DATA SHOWN:
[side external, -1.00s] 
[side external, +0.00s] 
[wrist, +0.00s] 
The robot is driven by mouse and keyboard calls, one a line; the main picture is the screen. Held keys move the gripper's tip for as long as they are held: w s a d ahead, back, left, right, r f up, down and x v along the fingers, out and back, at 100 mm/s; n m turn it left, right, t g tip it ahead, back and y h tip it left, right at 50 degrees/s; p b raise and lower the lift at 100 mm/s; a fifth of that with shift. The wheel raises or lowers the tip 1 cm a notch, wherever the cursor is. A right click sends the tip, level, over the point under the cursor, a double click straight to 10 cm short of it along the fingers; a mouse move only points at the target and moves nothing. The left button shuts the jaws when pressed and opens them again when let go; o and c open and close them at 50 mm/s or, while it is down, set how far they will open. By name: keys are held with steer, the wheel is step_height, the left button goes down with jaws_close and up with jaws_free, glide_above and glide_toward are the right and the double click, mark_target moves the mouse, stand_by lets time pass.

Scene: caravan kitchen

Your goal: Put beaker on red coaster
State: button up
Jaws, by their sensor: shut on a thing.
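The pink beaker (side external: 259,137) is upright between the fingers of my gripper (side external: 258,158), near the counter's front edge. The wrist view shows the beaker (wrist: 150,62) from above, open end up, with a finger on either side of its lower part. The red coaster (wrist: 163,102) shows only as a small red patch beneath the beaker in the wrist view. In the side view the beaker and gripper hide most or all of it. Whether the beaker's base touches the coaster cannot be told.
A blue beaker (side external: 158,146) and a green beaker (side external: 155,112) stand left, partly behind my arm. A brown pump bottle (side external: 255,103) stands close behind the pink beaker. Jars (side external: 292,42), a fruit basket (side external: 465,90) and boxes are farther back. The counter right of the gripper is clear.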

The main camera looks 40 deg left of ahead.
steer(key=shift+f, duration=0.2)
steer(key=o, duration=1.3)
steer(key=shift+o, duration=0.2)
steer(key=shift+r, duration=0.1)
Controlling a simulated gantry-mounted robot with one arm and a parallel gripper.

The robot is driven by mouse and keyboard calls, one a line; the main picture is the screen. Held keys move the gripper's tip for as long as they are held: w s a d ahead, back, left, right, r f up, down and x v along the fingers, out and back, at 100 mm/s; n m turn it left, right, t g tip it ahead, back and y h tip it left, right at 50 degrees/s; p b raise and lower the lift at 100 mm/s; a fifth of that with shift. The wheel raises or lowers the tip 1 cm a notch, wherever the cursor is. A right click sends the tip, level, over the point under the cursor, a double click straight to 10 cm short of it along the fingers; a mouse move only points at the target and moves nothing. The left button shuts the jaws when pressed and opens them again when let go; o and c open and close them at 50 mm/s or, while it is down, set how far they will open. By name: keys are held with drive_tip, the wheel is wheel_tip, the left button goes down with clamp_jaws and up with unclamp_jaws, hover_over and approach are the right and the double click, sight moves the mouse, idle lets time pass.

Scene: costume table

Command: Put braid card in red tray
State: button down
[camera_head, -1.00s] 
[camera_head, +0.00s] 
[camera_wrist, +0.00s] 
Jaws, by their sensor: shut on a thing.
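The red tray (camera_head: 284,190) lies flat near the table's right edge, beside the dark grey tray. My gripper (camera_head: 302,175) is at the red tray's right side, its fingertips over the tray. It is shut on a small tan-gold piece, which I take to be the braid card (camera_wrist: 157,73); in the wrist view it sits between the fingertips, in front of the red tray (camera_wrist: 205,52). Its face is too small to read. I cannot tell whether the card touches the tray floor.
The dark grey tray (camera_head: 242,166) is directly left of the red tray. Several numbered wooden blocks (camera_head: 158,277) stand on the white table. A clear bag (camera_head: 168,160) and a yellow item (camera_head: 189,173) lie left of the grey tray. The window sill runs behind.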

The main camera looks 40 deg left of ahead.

EXERCISE GOAL: Print exactly the lines above from the one with "stand_by lets time pass." to the one with "State: button up", including both.

RESPONSE:
The robot is driven by mouse and keyboard calls, one a line; the main picture is the screen. Held keys move the gripper's tip for as long as they are held: w s a d ahead, back, left, right, r f up, down and x v along the fingers, out and back, at 100 mm/s; n m turn it left, right, t g tip it ahead, back and y h tip it left, right at 50 degrees/s; p b raise and lower the lift at 100 mm/s; a fifth of that with shift. The wheel raises or lowers the tip 1 cm a notch, wherever the cursor is. A right click sends the tip, level, over the point under the cursor, a double click straight to 10 cm short of it along the fingers; a mouse move only points at the target and moves nothing. The left button shuts the jaws when pressed and opens them again when let go; o and c open and close them at 50 mm/s or, while it is down, set how far they will open. By name: keys are held with steer, the wheel is step_height, the left button goes down with jaws_close and up with jaws_free, glide_above and glide_toward are the right and the double click, mark_target moves the mouse, stand_by lets time pass.

Scene: caravan kitchen

Your goal: Put beaker on red coaster
State: button up

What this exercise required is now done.